For me it has a lot to do with summoning the strength to give into weakness. A few weeks ago I woke up with morning dreariness clinging so tightly to me I couldn't do much of anything. I wrote to Stephen, because my brother has no illusions about me and there is never any shame, and though I later assured him I was fine as I usually am after the morning phase passes, he wrote back. He told me I should go home for spring break, and the sudden, irrepressible urge to do that was overwhelming. I'd been planning on staying in Boston, and pushing through the loneliness, being stronger than I have been. The incredible sense of relief I felt at the prospect of home made me realize how tense I had been. He told me to give him the dates, and found plane tickets for me himself, something that I would normally have done and something he would not have normally done for me, having always been the older brother to push me to be independent when everyone else wanted to hold my hand. At the time, it didn't feel good to need that kind of reliance. I called Andrew to tell him about it and burst into tears in the process, something I'm more prone to than I like to admit. Lately, anything remotely poignant or reminsicent or emotional has the potential to call forth tears. I felt better afterwards, and he has never perceived me as weak for needing him, which has been so conducive to changing how I view myself and relationships between people.

That was the first of things that I started to do for myself to get out of this slump. Another was to actively seek the company of people I love, or at least, to stop so consciously being alone. I realize now that I can’t blame isolation on anyone except myself. Very soon I won’t have these wonderful friends around all the time, and being with them in small ways over the past weeks has made me remember, really remember, that there are things other people can do for me that I can’t do for myself and vice versa. Once he envisioned a time for me when “upon reaching out, you will find others already extended towards you.” I am finding this more and more true, in the people who have really meant something to me.

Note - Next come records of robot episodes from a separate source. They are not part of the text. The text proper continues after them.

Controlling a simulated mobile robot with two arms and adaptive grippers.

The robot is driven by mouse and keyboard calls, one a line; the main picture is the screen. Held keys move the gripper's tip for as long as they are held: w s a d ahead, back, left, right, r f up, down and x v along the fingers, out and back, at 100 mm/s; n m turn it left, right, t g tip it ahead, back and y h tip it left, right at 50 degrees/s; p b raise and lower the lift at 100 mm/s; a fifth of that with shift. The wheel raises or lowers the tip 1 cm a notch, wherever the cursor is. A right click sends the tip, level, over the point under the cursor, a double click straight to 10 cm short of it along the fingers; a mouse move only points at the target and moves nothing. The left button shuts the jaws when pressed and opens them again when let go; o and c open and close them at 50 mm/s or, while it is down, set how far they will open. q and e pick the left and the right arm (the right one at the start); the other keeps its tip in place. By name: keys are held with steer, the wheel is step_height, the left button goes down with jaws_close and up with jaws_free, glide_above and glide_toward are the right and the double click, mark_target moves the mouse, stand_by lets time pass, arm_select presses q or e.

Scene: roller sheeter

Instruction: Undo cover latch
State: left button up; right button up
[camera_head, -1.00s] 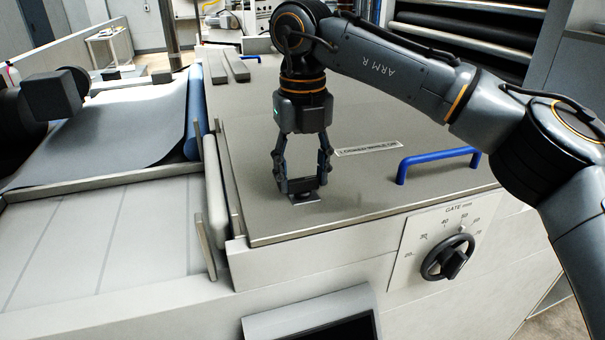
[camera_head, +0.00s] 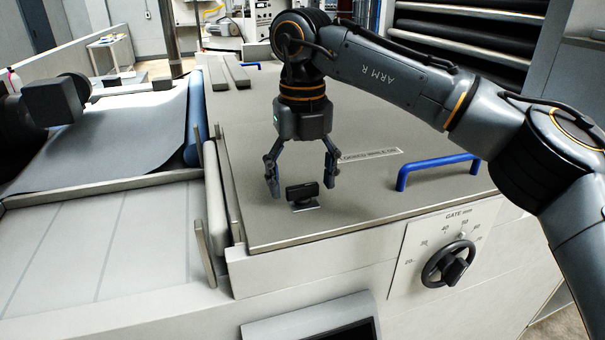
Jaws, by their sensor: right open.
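The cover latch (camera_head: 303,191) is a small black tab on a shiny metal plate near the front left of the grey machine cover (camera_head: 240,135). The tab stands up from its plate. My right gripper (camera_head: 302,188) reaches down from above with its fingers spread wide, one on each side of the latch. The fingers look apart from the tab, and nothing is held. A blue handle (camera_head: 438,168) is fixed on the cover to the right of the latch. My left gripper is not in view.
A gate dial (camera_head: 450,264) is on the front panel below the blue handle. A label strip (camera_head: 370,155) lies on the cover behind the latch. Two grey bars (camera_head: 228,73) rest at the cover's back left. A roller table with a grey sheet (camera_head: 110,140) is at left.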

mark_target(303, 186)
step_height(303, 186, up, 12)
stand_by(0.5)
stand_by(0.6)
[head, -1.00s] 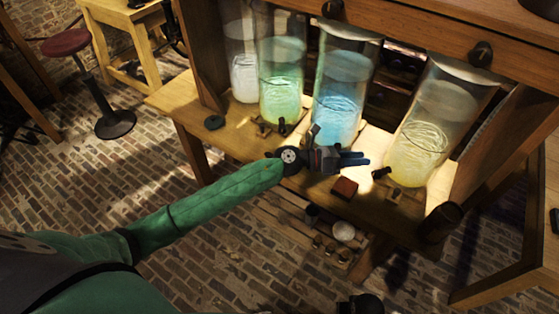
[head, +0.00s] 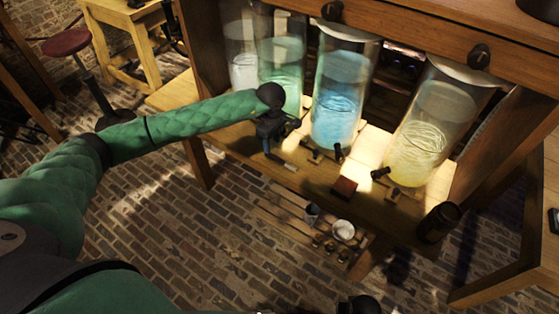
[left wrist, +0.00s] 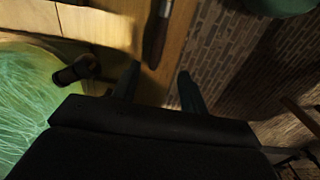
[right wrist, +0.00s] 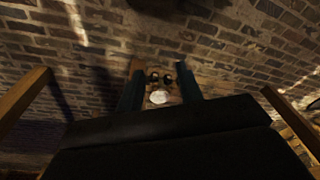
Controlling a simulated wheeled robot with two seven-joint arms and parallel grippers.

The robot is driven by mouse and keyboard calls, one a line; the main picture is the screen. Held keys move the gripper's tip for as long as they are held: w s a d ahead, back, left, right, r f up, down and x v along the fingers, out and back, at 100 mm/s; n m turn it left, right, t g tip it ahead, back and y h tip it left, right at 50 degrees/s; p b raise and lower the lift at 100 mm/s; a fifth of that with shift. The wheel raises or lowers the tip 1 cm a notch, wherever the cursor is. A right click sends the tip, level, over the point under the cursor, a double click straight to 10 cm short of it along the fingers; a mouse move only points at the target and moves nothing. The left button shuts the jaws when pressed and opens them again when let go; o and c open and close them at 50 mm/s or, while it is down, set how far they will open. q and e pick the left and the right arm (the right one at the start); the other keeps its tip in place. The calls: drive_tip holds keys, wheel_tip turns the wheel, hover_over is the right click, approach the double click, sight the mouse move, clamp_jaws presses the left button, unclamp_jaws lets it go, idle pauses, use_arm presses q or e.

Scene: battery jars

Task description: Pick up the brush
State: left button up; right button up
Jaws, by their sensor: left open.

Another thing I started to do was running in the mornings. As of late waking up insanely early against my sheer will and against my body’s tiredness has been the quintessential emblem of my frustration and anxiety with things beyond my control. So I decided that one, I need to have some sort of control over my physical and emotional self, and two, in a related sense, I need to have more control on how my environment affects me. I haven’t run while at college for a couple reasons. Mostly, I’m lazy. But I think I could’ve gotten over that if I really wanted to, and it has more to do with the fact that running outside has been so closely tied to my life in California, reminiscent of those after-school days at Bellarmine, in warm, lovely Bay Area weather. Freshman year here I was pretty homesick, and despite how much I liked it here, running in the cold would have made the contrast between the West and East Coasts all the more distinct, and I didn’t want to stir those sharp sentiments. This time around, I knew I couldn’t be so bound, and that I should make something new. And it came to encompass my life here rather than there, dependent on this time and experience, at the same time that it was just a part of me, no need for a sense of anywhere in particular. The first day I went out it was gray and drizzly, and my hair was soft from the light rain afterwards. The hot water from the shower felt cool against hot skin, and my body ached from the tightening of loose muscles and loosening of tight feelings. Mornings are not so hard this way, and are gaining a lovely air.

Around this time I also started reading Ian McEwan’s “Atonement” for English, and I finished it on the plane ride to California. What an amazing, amazing book, one of those simultaneously life-reflecting, life-changing books that will never loosen its grip on you. There’s more I want to share about it, but maybe for another entry; my experience with its story seems to be a story itself. What was most significant in relation to all of this was that it was the first time in a long while that indulging in fiction felt liberating and not, as it has felt lately, limiting. Hard to describe, but it was the comfort of passions that are forever. And I think about how certain things can be forever in spite of what everyone tells you, because they come to mind and heart over and over again. This makes impending goodbyes a little less permanent, my fears of forgetting a little less frightening.

Most of the time, these things take a lot of effort and I'm tired, but there are moments when it comes naturally and I work for those. I often lapse back into the me of the past few months, but try to ground myself in these new and different days. So, home I went and home I am, and when I return I hope I’ll bring back with me a slightly better person.